安斉 : 「安斉かれんってこうだからこうですよね」みたいなイメージを持たれてるっていうのも、もちろんわかるんです。でも、「そのイメージだけじゃないよ」っていうのを出したくて『ANTI HIROINE』っていうタイトルにしました。私のイメージの路線ではないような曲もあえてトライしましたね。
──そうしたアーティストエゴを持ちつつ活動する中で、『ANTI HIROINE』でやりたかった音楽とはどんなものでしょうか?
安斉 : いろんな音楽をやりたいとはずっと言っていたので、今回は本当にいろんな音楽を詰め込んで、概念を打ち破りたかった感じです。
──安斉さんがふだん聴いているものも反映されているわけですね。
安斉 : そうですね。「不眠症☆廃天国」とかはそのとき聴いていた、ちょっとゆったりなテンションの曲を作りたいと思ってできた曲ですね。
──「へう゛ん」「Secret Love」「GAL-TRAP」「おーる、べじ♪」など、ダンストラックも多いですし、トラップが鳴る楽曲も多いですが、安斉さんが歌いたいジャンルだったのでしょうか?

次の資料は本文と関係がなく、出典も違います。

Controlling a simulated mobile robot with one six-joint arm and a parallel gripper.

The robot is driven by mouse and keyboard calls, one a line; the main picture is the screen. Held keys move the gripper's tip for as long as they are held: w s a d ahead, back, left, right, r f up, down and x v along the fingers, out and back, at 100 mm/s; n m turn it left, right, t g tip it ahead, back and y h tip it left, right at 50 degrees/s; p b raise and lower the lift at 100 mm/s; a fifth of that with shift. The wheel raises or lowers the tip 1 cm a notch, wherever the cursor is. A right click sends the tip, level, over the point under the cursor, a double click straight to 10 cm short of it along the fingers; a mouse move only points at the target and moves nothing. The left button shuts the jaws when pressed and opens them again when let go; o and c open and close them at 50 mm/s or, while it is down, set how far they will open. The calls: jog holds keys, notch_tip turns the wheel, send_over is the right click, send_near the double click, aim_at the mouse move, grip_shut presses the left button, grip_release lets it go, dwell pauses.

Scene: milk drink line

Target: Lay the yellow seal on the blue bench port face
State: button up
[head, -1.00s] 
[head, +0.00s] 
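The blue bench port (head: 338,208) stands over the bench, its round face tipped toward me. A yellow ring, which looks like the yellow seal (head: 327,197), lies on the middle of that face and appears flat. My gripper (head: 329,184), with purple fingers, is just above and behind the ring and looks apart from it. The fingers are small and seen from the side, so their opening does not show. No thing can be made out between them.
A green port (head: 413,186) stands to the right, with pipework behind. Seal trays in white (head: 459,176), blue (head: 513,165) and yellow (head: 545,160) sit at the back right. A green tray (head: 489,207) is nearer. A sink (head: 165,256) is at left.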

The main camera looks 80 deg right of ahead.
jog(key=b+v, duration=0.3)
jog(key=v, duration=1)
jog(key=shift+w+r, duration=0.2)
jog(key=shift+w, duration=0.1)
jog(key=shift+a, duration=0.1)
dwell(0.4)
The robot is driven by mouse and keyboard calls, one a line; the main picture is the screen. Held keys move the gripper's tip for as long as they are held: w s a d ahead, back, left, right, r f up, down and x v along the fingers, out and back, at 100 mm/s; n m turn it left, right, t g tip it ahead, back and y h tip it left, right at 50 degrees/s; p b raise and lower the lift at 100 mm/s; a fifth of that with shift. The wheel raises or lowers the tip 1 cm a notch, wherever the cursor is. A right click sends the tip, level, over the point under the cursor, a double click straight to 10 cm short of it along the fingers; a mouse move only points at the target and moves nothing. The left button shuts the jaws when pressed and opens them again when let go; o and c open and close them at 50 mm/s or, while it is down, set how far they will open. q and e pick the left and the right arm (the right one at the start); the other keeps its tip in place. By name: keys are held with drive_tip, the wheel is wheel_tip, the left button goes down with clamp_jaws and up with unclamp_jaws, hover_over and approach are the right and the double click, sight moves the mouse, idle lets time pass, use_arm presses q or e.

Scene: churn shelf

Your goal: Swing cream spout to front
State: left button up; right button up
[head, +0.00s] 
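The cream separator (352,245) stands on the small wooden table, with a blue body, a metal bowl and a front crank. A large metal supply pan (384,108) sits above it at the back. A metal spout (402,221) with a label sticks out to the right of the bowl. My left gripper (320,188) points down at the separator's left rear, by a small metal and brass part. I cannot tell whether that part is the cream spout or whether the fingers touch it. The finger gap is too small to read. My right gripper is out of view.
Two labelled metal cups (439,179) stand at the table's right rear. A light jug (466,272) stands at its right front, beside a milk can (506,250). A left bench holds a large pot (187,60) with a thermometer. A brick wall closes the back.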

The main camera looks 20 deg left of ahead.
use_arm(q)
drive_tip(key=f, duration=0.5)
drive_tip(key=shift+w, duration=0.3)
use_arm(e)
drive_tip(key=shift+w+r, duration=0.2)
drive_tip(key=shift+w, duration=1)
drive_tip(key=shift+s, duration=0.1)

安斉 : そうですね。でも、私がダンスできないんで、すっごいゴリゴリのダンスミュージックにはあんまりまだ挑戦してないんです。ノリやすいぐらいのダンスミュージックが好きなのかな。でも、「ダンスミュージックをやりたい!」っていう感じでもないんですよ、
──「ら・ら・らud・ラヴ」はソウル・ミュージックですし、「夜は未完成」もブラック・ミュージック色の濃い楽曲です。こういった音楽も好きなのでしょうか?
安斉 : やってみたかったんです。「夜は未完成」に関しては、ジャズっぽいスウィング系の曲調で。ブラック・ミュージックもめちゃくちゃ好きで、もともと聴いてたんです。